First, Dizzy Dean was more dominant during his best seasons. He led the league in more statistics than Dave Stieb did.

I think the second reason is that Hall of Fame standards were less established in Dizzy Dean’s day. By the time Stieb played, we’d had four more decades to figure out what a Hall of Famer should be. Even in the 1940s and 1950s, voters had a hard time deciding. It took 11 ballots for Dizzy Dean to get his induction. Being done as an effective pitcher at the age of 27 made him somewhat controversial even then.

I think the third reason is that Dizzy Dean kept a high profile after his career. When his playing days were over, he enjoyed a long career as a broadcaster. I have a little doubt that Dave Stieb would have been a technically better broadcaster than Dizzy Dean. Dizzy Dean was entertaining and colorful. He told good stories and made listeners laugh, but some argued he sounded semi-literate and fell into the so-bad-he’s-good category.

Stieb, on the other hand, kept a low profile after retirement. And as a result, he made one appearance on Hall of Fame ballot, received only 1.4% of the vote, and that eliminated him from future consideration.

There was a fourth factor. Dave Stieb played in Toronto. Toronto is no small town, but during his era, it was and afterthought. Some of his teams were good, but he only pitched in the postseason twice. And he never won a world series.

Hall of Fame vs Hall of Very Good

There are two mindsets when it comes to the Hall of Fame. One mindset is that the best players of every generation should be in. The other mindset is that changes the Hall of Fame from the Hall of Fame into the Hall of Very Good.

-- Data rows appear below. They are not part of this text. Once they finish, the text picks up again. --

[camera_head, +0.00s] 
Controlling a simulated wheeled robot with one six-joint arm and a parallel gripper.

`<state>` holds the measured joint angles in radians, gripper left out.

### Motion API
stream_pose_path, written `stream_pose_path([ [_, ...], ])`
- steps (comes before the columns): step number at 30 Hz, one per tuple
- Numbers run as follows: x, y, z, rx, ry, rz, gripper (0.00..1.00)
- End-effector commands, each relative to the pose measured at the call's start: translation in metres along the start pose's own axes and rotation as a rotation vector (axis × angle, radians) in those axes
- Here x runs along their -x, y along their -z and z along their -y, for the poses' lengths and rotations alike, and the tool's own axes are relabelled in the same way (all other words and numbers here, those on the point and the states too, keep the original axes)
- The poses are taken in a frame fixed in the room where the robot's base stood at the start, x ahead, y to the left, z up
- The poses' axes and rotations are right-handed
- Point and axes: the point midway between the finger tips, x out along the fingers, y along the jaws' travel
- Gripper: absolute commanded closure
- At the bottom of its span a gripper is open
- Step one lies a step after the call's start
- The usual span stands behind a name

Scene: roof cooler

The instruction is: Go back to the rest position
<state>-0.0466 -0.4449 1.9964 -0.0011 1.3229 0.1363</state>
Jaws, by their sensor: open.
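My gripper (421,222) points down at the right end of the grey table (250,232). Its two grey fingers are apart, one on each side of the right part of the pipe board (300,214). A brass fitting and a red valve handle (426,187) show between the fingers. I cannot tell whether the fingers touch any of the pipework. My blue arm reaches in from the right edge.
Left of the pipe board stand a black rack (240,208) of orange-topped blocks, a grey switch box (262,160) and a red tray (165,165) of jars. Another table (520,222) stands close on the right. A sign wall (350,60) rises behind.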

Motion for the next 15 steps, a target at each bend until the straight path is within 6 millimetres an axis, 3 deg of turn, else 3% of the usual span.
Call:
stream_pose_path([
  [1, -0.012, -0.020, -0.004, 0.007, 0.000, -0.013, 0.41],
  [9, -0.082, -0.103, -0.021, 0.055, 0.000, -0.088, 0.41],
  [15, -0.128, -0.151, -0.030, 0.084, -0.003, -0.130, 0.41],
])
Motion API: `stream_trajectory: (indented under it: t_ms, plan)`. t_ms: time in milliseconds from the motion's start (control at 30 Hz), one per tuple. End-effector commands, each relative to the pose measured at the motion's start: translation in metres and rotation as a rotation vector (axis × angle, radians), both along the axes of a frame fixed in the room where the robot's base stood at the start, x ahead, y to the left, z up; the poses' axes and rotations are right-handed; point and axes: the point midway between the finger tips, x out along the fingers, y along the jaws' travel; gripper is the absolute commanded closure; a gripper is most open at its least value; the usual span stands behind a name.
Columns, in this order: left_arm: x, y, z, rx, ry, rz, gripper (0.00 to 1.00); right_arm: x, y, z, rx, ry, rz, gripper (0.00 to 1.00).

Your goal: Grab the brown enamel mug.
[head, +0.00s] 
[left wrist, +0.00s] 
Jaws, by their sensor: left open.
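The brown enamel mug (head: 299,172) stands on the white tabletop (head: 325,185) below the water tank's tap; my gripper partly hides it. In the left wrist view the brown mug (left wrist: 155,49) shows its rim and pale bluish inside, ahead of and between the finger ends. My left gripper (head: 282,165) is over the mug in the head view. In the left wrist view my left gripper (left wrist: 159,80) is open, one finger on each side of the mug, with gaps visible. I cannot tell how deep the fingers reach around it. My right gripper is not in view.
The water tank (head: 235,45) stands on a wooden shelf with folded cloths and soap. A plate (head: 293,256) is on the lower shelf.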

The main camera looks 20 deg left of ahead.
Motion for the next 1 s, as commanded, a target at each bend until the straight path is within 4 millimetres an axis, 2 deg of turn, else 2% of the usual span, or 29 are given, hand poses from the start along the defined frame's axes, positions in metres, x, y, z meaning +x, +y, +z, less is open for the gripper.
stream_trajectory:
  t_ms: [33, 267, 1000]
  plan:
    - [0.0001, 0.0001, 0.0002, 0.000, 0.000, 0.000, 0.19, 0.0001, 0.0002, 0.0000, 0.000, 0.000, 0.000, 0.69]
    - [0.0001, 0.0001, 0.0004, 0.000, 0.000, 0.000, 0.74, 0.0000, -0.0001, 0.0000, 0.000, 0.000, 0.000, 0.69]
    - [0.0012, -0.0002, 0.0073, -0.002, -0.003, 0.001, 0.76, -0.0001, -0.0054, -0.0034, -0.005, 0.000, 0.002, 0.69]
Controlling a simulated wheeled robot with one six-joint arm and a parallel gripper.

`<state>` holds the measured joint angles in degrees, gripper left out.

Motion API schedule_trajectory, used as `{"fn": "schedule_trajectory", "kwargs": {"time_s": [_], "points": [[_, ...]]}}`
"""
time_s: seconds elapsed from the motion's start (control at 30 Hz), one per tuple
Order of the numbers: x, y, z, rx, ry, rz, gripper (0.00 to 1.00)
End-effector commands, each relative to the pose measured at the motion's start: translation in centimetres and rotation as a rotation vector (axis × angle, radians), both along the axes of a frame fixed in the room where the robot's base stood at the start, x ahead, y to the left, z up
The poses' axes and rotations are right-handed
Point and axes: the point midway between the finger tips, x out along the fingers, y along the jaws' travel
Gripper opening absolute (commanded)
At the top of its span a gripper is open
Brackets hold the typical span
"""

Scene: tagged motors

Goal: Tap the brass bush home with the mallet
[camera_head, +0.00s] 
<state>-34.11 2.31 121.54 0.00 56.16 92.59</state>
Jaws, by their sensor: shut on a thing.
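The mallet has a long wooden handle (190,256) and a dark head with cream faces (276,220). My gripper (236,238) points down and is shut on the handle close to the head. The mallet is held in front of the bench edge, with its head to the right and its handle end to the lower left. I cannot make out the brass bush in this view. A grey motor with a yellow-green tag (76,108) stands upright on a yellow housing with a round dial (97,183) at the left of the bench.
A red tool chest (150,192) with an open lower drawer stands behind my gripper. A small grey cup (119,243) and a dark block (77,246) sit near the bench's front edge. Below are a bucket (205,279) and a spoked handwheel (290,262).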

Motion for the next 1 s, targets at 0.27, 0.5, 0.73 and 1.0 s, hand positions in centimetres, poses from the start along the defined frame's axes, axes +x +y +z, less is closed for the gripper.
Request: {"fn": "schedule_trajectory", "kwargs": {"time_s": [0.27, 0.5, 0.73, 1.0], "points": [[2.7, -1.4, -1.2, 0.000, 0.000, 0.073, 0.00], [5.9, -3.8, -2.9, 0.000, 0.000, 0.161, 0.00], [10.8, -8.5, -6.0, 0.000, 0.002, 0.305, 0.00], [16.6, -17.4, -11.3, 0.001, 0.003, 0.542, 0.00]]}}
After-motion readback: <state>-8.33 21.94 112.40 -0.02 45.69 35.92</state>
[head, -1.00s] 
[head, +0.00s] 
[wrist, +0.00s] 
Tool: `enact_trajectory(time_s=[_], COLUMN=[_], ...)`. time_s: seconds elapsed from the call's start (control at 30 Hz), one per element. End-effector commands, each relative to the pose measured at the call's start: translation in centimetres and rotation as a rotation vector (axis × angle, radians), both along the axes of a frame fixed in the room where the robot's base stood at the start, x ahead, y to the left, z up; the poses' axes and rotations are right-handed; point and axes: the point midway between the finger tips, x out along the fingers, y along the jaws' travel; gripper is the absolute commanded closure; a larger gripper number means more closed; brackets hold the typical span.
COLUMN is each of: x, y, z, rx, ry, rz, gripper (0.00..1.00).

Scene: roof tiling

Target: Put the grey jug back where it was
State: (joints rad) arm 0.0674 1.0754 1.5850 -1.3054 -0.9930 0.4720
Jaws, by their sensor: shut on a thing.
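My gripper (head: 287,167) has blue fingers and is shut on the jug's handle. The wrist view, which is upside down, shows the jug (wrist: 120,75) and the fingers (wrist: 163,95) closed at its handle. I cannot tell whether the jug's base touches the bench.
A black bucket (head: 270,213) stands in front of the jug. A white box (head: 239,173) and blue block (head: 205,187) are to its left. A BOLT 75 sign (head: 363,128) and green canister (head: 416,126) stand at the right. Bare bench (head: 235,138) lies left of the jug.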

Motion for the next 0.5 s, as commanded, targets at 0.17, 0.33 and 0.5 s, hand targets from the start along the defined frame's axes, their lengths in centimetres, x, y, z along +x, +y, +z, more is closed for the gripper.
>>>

Stieb is very much on the border. Advanced statistics tell you he would be a below average Hall of Famer, though maybe not as below-average as everyone thought when he was eliminated from consideration. The performance enhancing drugs era also tends to cast him in a slightly different light. When he started his career, the conventional wisdom was that steroids do not help baseball players and being muscle bound didn’t help you. His career overlapped both. Reggie Jackson was not a small man by the standards you and I are judged by. Barry Bonds looked like a professional wrestler in comparison, but you’d feel much safer in a dark alley with either one of them accompanying you. And when you look at photographs of both of them, without the steroids, Reggie Jackson would be your first choice.

It is notable that Stieb had his best season during the steroid era. That shows he probably could have held his own had it not been for the injuries. Had he not lost seven seasons to injuries and had a more natural decline through his 30s, and been able to pitch into his early 40s and as a back of the rotation starter rather than a single season as a reliever/spot starter, he probably would have won 300 games. For that matter, since he was close, his team would have given him the chance.

Given he won an average of 14 games, it is easy to imagine 7 healthy seasons in his prime would have given him 100 more wins, which would have put him around 275 for his career. Some pitchers have an easier time than others scraping together 25 wins in their early 40s and as a back of the rotation starter or relief pitcher, but he was the type of pitcher to have a chance. 300 wins is one of those statistics that pretty much guarantees you will make the Hall of Fame. Even if you didn’t quite make it, he would have been close enough.

Some players had long careers but just weren’t quite good enough for Hall of Fame standards. That’s not the case with Dave Stieb. He was good enough, but his career was cut short by injuries at the wrong time. And in spite of losing 5 seasons that likely would have been productive in addition to parts of two others, he came close.

He and Dwight Gooden seem like somewhat similar cases, brilliant careers cut short by injuries. It is not inconceivable that one or the other or both could eventually get in. Because the problem was mostly injuries, but in Stieb’s case, pretty much everything else that could have gone wrong went wrong for him as well.